REPUBLIKA.CO.ID, JAKARTA--Wakil Ketua Badan Kerja Sama Antar Parlemen (BKSAP) DPR RI Hafisz Tohir menyampaikan bahwa perekonomian dunia ditengah era digitalisasi saat ini mulai bergeser menuju Green Economy. Ia menegaskan bahwa ekonomi suatu negara dengan model konvensional seperti saat ini, sudah mulai beralih bahkan sebagian negara sudah tidak menerapkan lagi.
“Green economy itu semua yang berhubungan dengan kegiatan-kegiatan pembangunan maupun kegiatan-kegiatan produksi, yang mana harus berbasiskan kepada ekosistem. Artinya, tidak boleh merusak alam dan juga net zero emission. Selanjutnya kita juga telah bersepakat untuk tidak menaikan temperatur 1,5 derajat, sehingga kita harus betul-betul well prepared terhadap kesiapan business plan maupun APBN kita,” tutur Hafisz saat diwawancarai Wartawan Parlemen di Kabupaten Ogan Komering Ilir, Provinsi Sumatera Selatan, Senin (26/09/2022).
Hafisz menegaskan bahwa kedepannya lembaga keuangan dunia, tidak akan membiayai suatu kegiatan atau suatu pembangunan yang tujuannya merusak lingkungan. Maka dari itu, program Green Economic akan segera diadopsi ke APBN pada tahun 2023 nanti, oleh Menteri Keuangan Sri mulyani.
“Dalam delegasi Parlemen di Kabupaten OKI ini, saya menghimbau kepada mahasiswa-mahasiswa yang hadir dan juga pemerintahan setempat, bahwa kompetisi yang sering terjadi antar pihak harus dirubah menjadi kolaborasi. Hal ini dikarenakan dapat menimbulkan lebih banyak disruptifnya daripada konstruksifnya.

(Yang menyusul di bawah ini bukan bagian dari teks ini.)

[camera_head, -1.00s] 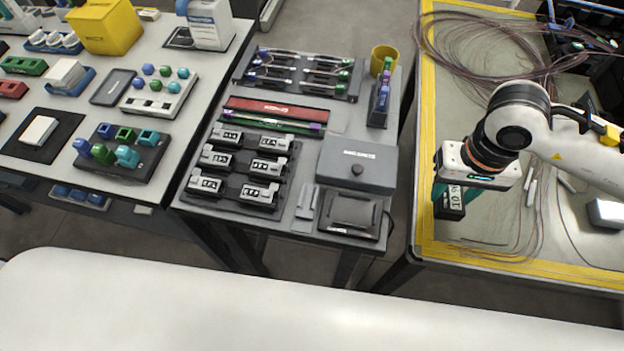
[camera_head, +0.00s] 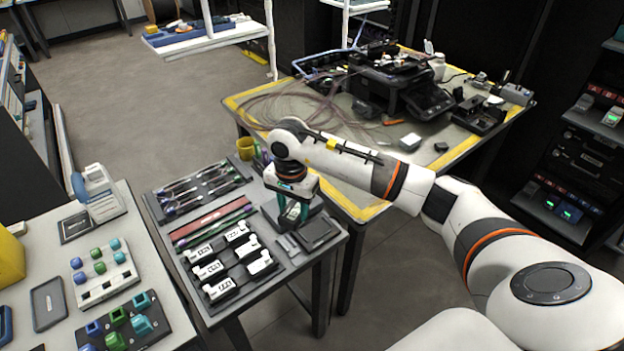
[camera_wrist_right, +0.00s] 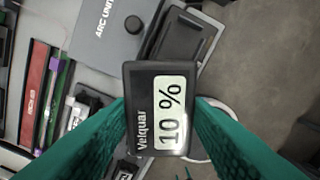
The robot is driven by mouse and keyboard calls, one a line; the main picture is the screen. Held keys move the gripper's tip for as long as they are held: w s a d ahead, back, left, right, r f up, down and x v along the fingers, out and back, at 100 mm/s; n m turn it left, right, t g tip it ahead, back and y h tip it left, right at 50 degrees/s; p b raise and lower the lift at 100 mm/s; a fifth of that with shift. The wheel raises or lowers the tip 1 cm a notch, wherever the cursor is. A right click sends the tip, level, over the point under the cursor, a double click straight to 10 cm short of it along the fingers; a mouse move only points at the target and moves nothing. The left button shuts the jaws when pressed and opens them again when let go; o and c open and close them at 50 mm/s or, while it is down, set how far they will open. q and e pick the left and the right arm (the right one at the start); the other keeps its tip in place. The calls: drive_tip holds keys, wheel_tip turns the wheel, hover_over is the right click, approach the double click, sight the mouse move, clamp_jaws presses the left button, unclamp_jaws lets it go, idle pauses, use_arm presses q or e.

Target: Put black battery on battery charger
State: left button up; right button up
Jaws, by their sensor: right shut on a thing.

Walaupun kita harus berbagi, namun inilah resep terbaik untuk mengatasi globalisasi mendatang,” pungka Politisi Partai Amanat Nasional ini.
Lanjutnya, Hafisz ingin masyarakat dapat peka terhadap perubahan dimulai dari saat ini. Mulai dari kreatifitas, inovasi, serta kesiapan yang matang. Penting sekali dilakukan sosialisasi sedini mungkin, bahwa dari paparannya, ia menjelaskan bahwa digitalisasi itu bekal yang harus diterobos dan dikuasai, khususnya oleh generasi muda.
“Pastinya kita harus meningkatkan kreatifitas. Jadi kalo tidak membuat suatu produk atau kegiatan, maka kita tidak dapat bersaing dengan negara lain. Selain kreatifitas, harus ada inovasi. Inovasi seperti apa? Kita sudah sepakat melakukan hilirisasi industri, artinya kegiatan hulu tidak bisa lagi kita lepas begitu saja. Harus memiliki benefit, karena dari hulu ke hilir sudah melakukan lompatan yang luar biasa. Sehingga akan ada transformasi kepada tenaga kerja, pabrik-pabrik, kemudian industri yang membutuhkan tenaga kerja, supply chain menjadi bergerak, dan buruh-buruh mendapatkan pekerjaan. Ini tentu sangat dampak terhadap perekonomian kita,” tegasnya.
Hafisz berharap Indonesia dapat siap dengan digitalisasi ini. Penting sekali baginya untuk memaparkan bahwa digitalisasi itu menjadi salah satu hal yg harus diterobos dan dikuasai, supaya generasi muda mempunyai pengetahuan pada perangkat-perangkat digital dan juga sistem transformasi, khususnya yang berbasis teknologi digital.
“Di dunia ini yang semakin hari kita rasakan semakin berat dan menunjukkan bahwa tekanan ekonomi-ekonomi dunia melahirkan ketidak harmonisan antar negara. Bahkan kita sudah melihat negara taiwan dan china menegang, korea utara dan korea selatan terus berselisih, jepang dan cina, rusia dan ukraine, dan sebagian amerika serikat melakukan hal yang sama. Nah ini yg kita katakan bahwa ke depan Republik Indonesia harus siap terhadap kemungkinan tersebut, bahwa nantinya akan terjadi perubahan atau shifting yang luar biasa, baik pada dunia politik, ekonomi dan juga keamanan negara,” tuturnya.